From the records below, copy out exactly the lines from the one containing "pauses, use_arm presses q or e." to the one containing "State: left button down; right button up", both included. Add nothing else.

(Data listing)
########

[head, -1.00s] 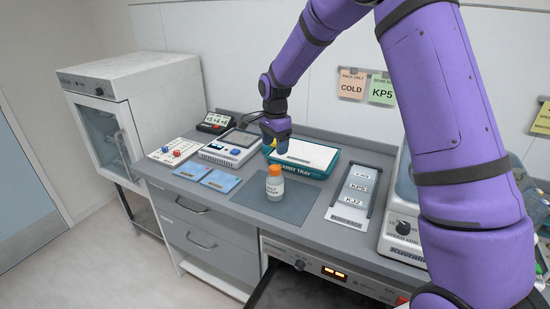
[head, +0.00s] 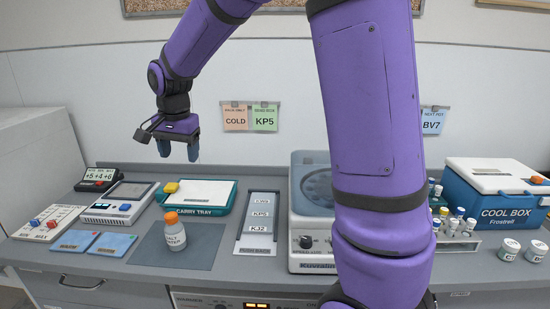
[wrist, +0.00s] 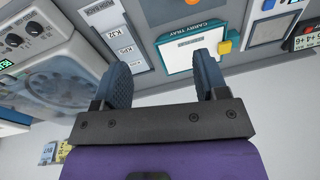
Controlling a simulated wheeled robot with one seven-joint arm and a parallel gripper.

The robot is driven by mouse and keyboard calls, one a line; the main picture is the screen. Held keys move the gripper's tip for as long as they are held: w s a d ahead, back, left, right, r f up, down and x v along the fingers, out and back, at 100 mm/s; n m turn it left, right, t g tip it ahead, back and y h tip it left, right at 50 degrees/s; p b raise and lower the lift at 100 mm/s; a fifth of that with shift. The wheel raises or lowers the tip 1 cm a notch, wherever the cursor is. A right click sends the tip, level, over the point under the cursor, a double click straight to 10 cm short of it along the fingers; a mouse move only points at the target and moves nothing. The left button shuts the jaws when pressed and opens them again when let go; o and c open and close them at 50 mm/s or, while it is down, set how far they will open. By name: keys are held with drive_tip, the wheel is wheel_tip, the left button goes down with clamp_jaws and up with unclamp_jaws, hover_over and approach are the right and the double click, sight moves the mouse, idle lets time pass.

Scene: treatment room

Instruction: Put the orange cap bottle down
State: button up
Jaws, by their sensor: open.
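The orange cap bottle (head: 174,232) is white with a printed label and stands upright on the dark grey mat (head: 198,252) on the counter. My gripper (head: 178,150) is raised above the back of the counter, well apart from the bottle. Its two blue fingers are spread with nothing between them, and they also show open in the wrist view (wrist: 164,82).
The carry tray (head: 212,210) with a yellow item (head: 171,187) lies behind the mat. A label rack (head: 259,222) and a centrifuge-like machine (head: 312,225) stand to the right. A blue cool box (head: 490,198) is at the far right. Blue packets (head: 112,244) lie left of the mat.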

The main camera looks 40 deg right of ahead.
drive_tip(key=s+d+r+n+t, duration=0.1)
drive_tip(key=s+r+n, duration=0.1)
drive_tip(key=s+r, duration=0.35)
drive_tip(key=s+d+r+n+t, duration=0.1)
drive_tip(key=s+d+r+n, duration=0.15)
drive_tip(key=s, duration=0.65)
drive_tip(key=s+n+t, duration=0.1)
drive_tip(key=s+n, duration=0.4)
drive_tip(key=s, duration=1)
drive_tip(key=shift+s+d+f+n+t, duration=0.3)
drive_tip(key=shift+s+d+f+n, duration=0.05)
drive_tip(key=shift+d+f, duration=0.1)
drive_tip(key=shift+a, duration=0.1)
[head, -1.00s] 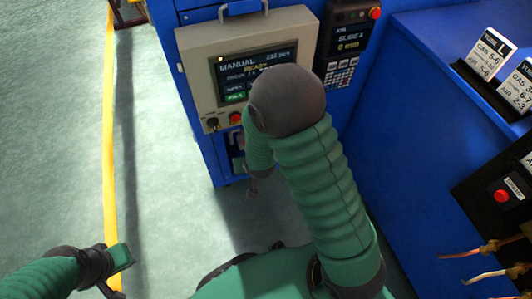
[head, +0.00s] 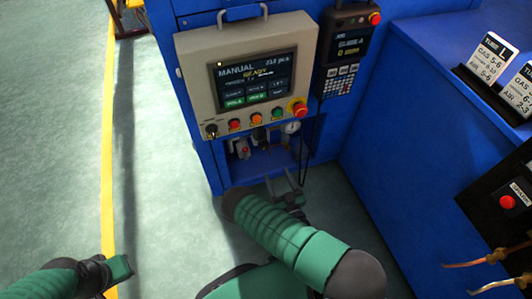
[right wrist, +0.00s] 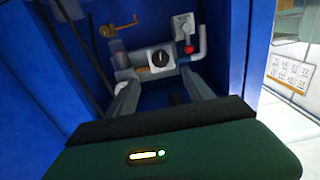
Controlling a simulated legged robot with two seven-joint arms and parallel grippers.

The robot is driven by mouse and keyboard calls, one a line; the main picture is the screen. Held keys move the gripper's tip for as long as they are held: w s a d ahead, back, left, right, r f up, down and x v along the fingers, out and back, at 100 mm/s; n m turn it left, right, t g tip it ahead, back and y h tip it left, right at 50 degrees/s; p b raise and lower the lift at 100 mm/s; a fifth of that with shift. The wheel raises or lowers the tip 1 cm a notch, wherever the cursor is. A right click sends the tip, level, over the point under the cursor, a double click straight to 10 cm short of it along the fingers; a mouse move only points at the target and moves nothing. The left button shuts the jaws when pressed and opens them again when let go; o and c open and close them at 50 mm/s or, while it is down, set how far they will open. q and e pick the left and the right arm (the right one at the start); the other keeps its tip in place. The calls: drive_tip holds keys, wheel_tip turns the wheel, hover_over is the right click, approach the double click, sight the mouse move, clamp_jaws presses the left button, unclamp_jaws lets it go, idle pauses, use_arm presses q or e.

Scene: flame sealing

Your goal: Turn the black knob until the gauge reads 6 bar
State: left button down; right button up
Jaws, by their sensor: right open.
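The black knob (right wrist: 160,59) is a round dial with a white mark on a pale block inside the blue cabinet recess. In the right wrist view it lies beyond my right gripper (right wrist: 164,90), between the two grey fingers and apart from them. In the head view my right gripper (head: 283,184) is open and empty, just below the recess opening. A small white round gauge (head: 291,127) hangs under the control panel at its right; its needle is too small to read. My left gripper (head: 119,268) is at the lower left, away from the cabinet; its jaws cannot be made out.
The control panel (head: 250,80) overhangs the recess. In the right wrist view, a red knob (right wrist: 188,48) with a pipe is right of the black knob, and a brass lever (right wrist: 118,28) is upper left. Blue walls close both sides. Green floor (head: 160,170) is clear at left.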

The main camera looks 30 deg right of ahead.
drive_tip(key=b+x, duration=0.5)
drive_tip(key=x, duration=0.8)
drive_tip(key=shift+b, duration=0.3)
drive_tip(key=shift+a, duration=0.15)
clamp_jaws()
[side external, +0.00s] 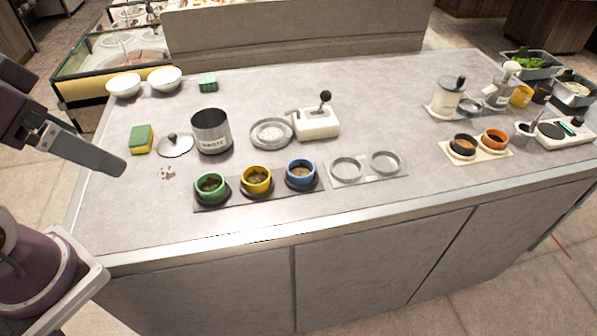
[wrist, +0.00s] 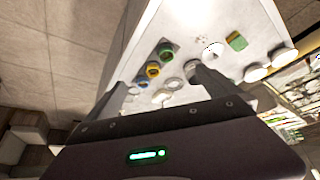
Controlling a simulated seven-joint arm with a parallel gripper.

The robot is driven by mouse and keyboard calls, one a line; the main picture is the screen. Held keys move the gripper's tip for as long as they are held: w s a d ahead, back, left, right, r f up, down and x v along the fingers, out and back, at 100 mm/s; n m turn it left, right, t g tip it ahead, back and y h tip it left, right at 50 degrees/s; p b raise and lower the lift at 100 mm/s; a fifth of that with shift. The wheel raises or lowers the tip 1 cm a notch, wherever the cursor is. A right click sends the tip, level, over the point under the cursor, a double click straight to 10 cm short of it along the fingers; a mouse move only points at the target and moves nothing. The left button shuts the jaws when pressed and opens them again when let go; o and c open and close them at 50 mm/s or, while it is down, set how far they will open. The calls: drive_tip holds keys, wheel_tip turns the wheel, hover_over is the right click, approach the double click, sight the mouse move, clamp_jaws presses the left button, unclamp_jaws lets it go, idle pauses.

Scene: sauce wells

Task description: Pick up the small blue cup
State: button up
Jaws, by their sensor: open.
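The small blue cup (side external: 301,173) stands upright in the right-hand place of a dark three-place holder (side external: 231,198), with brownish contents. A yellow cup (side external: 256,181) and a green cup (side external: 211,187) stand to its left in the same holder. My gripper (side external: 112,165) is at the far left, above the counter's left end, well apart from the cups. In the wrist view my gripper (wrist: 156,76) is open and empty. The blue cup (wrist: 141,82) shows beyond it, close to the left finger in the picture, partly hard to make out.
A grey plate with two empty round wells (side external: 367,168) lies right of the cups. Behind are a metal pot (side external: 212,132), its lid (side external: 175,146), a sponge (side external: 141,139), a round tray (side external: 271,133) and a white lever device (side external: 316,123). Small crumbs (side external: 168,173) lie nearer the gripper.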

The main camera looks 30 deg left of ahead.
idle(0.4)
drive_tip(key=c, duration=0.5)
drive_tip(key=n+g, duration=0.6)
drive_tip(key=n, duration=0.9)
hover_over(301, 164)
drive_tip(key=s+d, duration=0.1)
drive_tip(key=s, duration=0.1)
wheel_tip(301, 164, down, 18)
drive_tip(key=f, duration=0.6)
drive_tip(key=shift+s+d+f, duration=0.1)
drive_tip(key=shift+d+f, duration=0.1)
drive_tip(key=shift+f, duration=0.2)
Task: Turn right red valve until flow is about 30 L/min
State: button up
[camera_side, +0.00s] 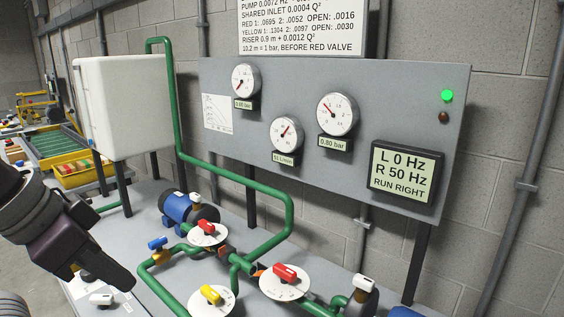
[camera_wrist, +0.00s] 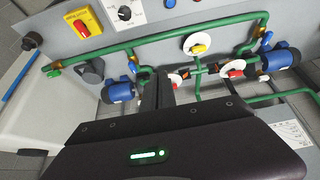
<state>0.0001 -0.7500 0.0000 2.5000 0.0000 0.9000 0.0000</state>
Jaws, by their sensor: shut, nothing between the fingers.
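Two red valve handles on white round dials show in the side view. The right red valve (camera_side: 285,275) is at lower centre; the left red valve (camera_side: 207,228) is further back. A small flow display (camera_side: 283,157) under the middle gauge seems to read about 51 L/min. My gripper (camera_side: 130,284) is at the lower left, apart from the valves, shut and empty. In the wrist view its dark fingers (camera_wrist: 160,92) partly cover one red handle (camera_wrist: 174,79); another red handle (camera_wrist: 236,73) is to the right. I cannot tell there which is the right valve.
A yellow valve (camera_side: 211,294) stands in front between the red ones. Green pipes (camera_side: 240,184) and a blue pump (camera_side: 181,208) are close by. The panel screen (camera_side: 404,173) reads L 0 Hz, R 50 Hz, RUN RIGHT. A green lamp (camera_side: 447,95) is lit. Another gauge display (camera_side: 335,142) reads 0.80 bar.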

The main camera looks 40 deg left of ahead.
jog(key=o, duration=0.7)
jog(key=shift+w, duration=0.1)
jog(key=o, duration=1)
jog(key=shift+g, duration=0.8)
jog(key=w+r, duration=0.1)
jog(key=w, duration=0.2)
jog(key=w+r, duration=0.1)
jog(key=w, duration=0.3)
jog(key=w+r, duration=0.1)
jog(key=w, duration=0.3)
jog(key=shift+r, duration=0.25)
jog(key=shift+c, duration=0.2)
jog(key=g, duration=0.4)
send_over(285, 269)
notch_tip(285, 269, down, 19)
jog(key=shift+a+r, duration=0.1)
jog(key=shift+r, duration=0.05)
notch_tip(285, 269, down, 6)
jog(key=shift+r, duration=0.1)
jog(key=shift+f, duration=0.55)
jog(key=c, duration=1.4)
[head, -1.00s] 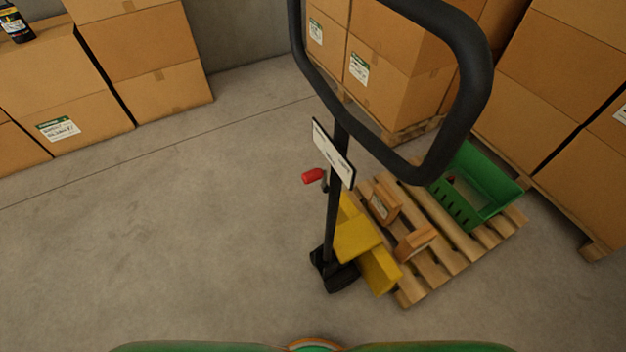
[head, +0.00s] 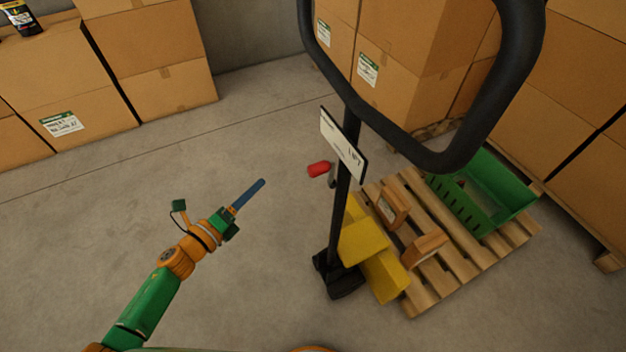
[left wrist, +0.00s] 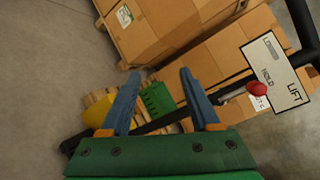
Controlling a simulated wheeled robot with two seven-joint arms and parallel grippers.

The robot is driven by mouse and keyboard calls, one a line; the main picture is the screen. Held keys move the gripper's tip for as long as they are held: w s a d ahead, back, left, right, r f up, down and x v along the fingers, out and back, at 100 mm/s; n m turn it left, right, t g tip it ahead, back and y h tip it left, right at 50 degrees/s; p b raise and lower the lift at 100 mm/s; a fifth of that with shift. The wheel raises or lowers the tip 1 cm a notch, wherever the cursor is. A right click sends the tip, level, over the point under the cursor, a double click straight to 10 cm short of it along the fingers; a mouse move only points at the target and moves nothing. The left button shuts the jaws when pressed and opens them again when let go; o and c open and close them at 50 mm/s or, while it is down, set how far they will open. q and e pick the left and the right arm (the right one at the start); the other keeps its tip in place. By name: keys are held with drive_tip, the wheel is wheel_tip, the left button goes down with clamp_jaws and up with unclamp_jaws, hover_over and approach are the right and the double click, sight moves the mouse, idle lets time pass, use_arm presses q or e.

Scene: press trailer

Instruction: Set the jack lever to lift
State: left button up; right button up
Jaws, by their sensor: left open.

########

OUTPUT FOR THIS EXERCISE:
The robot is driven by mouse and keyboard calls, one a line; the main picture is the screen. Held keys move the gripper's tip for as long as they are held: w s a d ahead, back, left, right, r f up, down and x v along the fingers, out and back, at 100 mm/s; n m turn it left, right, t g tip it ahead, back and y h tip it left, right at 50 degrees/s; p b raise and lower the lift at 100 mm/s; a fifth of that with shift. The wheel raises or lowers the tip 1 cm a notch, wherever the cursor is. A right click sends the tip, level, over the point under the cursor, a double click straight to 10 cm short of it along the fingers; a mouse move only points at the target and moves nothing. The left button shuts the jaws when pressed and opens them again when let go; o and c open and close them at 50 mm/s or, while it is down, set how far they will open. q and e pick the left and the right arm (the right one at the start); the other keeps its tip in place. The calls: drive_tip holds keys, wheel_tip turns the wheel, hover_over is the right click, approach the double click, sight the mouse move, clamp_jaws presses the left button, unclamp_jaws lets it go, idle pauses, use_arm presses q or e.

Scene: flame sealing

Your goal: Turn the black knob until the gauge reads 6 bar
State: left button down; right button up

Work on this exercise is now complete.